#### [Stored data]
+---+

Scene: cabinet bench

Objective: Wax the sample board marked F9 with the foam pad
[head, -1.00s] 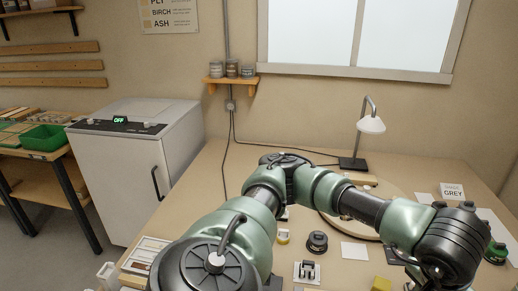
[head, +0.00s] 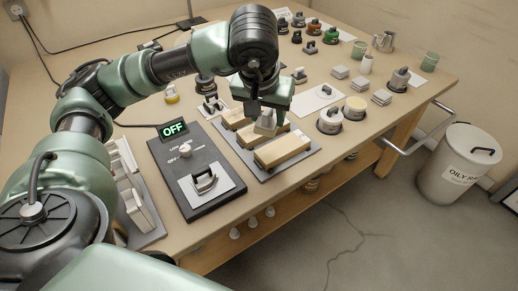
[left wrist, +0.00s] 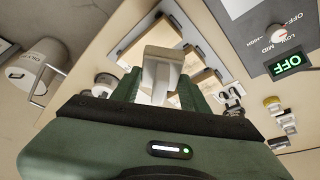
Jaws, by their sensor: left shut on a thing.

+---+

#### [Exercise aim]
Skip the pictures. Please copy exactly the lines from the one with "[left wrist, +0.00s]" through the final line of the material above, both ends included.

#### [Complete response]
[left wrist, +0.00s] 
Jaws, by their sensor: left shut on a thing.

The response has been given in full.